Start Input rows

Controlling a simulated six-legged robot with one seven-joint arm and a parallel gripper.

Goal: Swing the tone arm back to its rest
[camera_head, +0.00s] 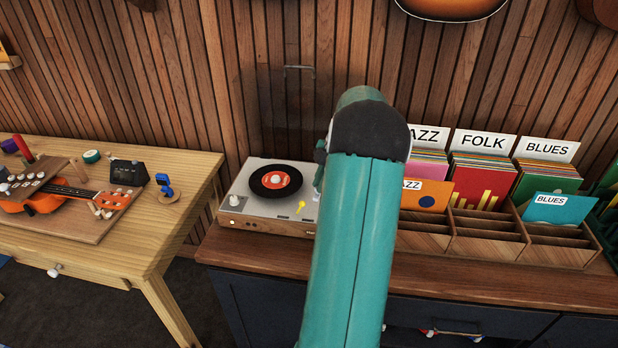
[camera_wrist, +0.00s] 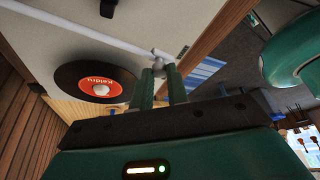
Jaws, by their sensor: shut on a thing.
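The turntable (camera_head: 250,210) sits on the dark-topped cabinet, with a black record (camera_head: 275,180) bearing a red label. In the wrist view the record (camera_wrist: 95,85) lies on the pale deck (camera_wrist: 150,18). The white tone arm (camera_wrist: 105,36) runs across the deck beside the record and appears clear of its edge. My gripper (camera_wrist: 163,72) is shut on the tone arm's end, its two green fingers close together around it. In the head view my teal arm covers the turntable's right side, hiding the tone arm and most of my gripper.
Record bins (camera_head: 480,235) with JAZZ, FOLK and BLUES cards stand right of my arm. A wooden workbench (camera_head: 150,235) with an orange ukulele (camera_head: 50,195) is at left, across a gap. A slatted wall (camera_head: 260,90) rises behind the turntable.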

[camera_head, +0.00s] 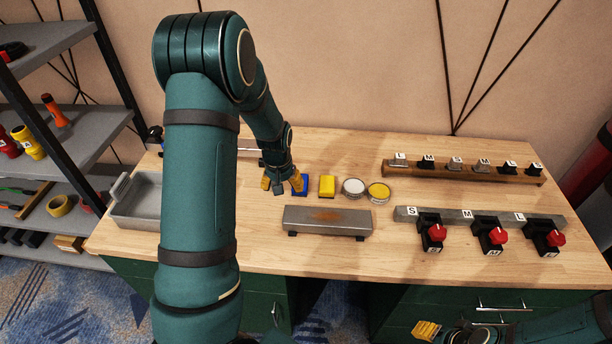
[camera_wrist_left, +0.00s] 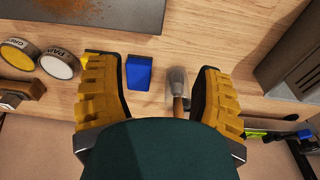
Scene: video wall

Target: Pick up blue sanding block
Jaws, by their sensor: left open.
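The blue sanding block (camera_head: 300,184) lies on the wooden workbench, left of a yellow block (camera_head: 327,186). In the left wrist view the blue sanding block (camera_wrist_left: 139,72) shows between my left gripper's yellow fingers, nearer the left finger. My left gripper (camera_head: 281,184) is open and sits just left of the block in the head view; its spread fingers also show in the left wrist view (camera_wrist_left: 158,92). Nothing is held between them. My right gripper (camera_head: 427,330) is low at the front, beyond the bench's front edge; its jaw opening is unclear.
A rust-marked metal plate (camera_head: 328,221) stands in front of the block. Two round tins (camera_head: 353,187) sit to the right. A grey tray (camera_head: 138,204) is at the left. A brush-like tool (camera_wrist_left: 177,83) lies beside the block.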

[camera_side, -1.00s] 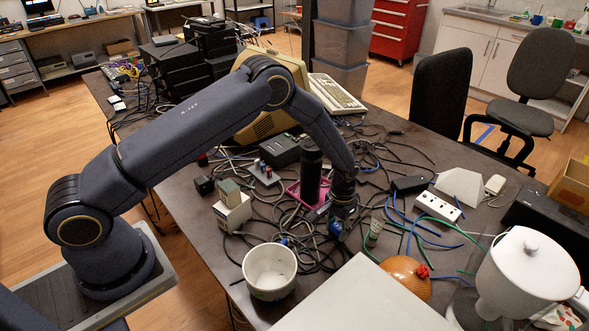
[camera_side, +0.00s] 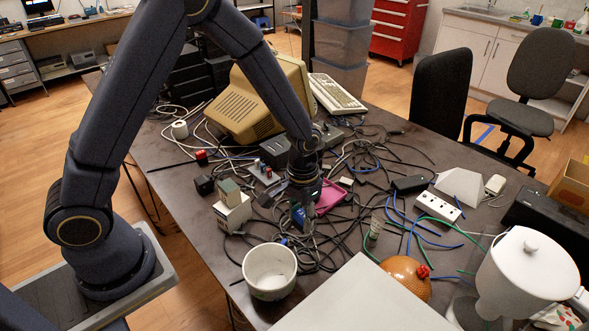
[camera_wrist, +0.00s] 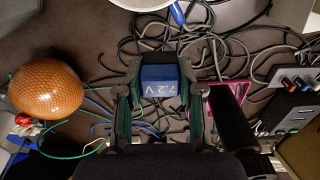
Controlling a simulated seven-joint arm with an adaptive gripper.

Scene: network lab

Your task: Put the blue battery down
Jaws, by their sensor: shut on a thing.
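The blue battery (camera_side: 299,215) is held in my gripper (camera_side: 303,208), above the cable-strewn table. In the side view part of the battery is hidden by the fingers. Whether its lower end touches the cables below cannot be told.
A pink tray (camera_side: 333,196) lies just right of my gripper. A white bucket (camera_side: 270,271) stands in front, and an orange ball-like object (camera_side: 407,277) to its right. Small boxes (camera_side: 232,207) stand to the left. Tangled black cables cover the table around my gripper.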

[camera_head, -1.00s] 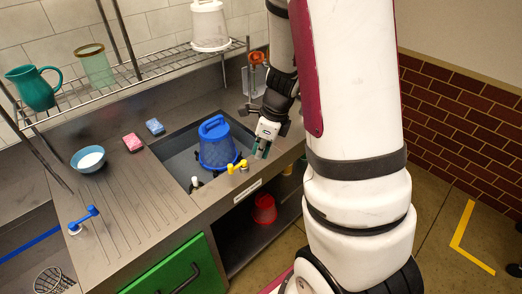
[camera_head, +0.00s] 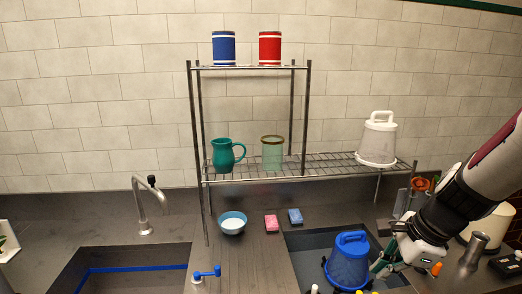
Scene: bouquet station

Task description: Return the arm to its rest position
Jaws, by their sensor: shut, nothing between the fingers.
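My arm (camera_head: 455,205) reaches in from the right edge of the head view. My gripper (camera_head: 380,268) is at its lower end, beside the right side of a blue lidded bucket (camera_head: 348,262) in the right sink. The fingers are shut with nothing held. I cannot tell whether the fingertips touch the bucket.
A wire shelf (camera_head: 310,172) holds a teal pitcher (camera_head: 224,156), a green glass (camera_head: 272,153) and a white bucket (camera_head: 378,140). A bowl (camera_head: 232,223) and two sponges are on the counter. A metal cup (camera_head: 474,247) stands right of my gripper. The left counter is mostly clear.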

End Input rows

# Brief
Quote all of the entries word for word, omitting any pictures.

# Result
Controlling a simulated six-legged robot with one seven-joint arm and a parallel gripper.

Goal: Swing the tone arm back to its rest
[camera_head, +0.00s] 
[camera_wrist, +0.00s] 
Jaws, by their sensor: shut on a thing.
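The turntable (camera_head: 250,210) sits on the dark-topped cabinet, with a black record (camera_head: 275,180) bearing a red label. In the wrist view the record (camera_wrist: 95,85) lies on the pale deck (camera_wrist: 150,18). The white tone arm (camera_wrist: 105,36) runs across the deck beside the record and appears clear of its edge. My gripper (camera_wrist: 163,72) is shut on the tone arm's end, its two green fingers close together around it. In the head view my teal arm covers the turntable's right side, hiding the tone arm and most of my gripper.
Record bins (camera_head: 480,235) with JAZZ, FOLK and BLUES cards stand right of my arm. A wooden workbench (camera_head: 150,235) with an orange ukulele (camera_head: 50,195) is at left, across a gap. A slatted wall (camera_head: 260,90) rises behind the turntable.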

[camera_head, +0.00s] 
[camera_wrist_left, +0.00s] 
Scene: video wall

Target: Pick up blue sanding block
Jaws, by their sensor: left open.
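The blue sanding block (camera_head: 300,184) lies on the wooden workbench, left of a yellow block (camera_head: 327,186). In the left wrist view the blue sanding block (camera_wrist_left: 139,72) shows between my left gripper's yellow fingers, nearer the left finger. My left gripper (camera_head: 281,184) is open and sits just left of the block in the head view; its spread fingers also show in the left wrist view (camera_wrist_left: 158,92). Nothing is held between them. My right gripper (camera_head: 427,330) is low at the front, beyond the bench's front edge; its jaw opening is unclear.
A rust-marked metal plate (camera_head: 328,221) stands in front of the block. Two round tins (camera_head: 353,187) sit to the right. A grey tray (camera_head: 138,204) is at the left. A brush-like tool (camera_wrist_left: 177,83) lies beside the block.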

[camera_side, -1.00s] 
[camera_side, +0.00s] 
[camera_wrist, +0.00s] 
Controlling a simulated seven-joint arm with an adaptive gripper.

Scene: network lab

Your task: Put the blue battery down
Jaws, by their sensor: shut on a thing.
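The blue battery (camera_side: 299,215) is held in my gripper (camera_side: 303,208), above the cable-strewn table. In the side view part of the battery is hidden by the fingers. Whether its lower end touches the cables below cannot be told.
A pink tray (camera_side: 333,196) lies just right of my gripper. A white bucket (camera_side: 270,271) stands in front, and an orange ball-like object (camera_side: 407,277) to its right. Small boxes (camera_side: 232,207) stand to the left. Tangled black cables cover the table around my gripper.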

[camera_head, -1.00s] 
[camera_head, +0.00s] 
Scene: bouquet station

Task description: Return the arm to its rest position
Jaws, by their sensor: shut, nothing between the fingers.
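My arm (camera_head: 455,205) reaches in from the right edge of the head view. My gripper (camera_head: 380,268) is at its lower end, beside the right side of a blue lidded bucket (camera_head: 348,262) in the right sink. The fingers are shut with nothing held. I cannot tell whether the fingertips touch the bucket.
A wire shelf (camera_head: 310,172) holds a teal pitcher (camera_head: 224,156), a green glass (camera_head: 272,153) and a white bucket (camera_head: 378,140). A bowl (camera_head: 232,223) and two sponges are on the counter. A metal cup (camera_head: 474,247) stands right of my gripper. The left counter is mostly clear.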

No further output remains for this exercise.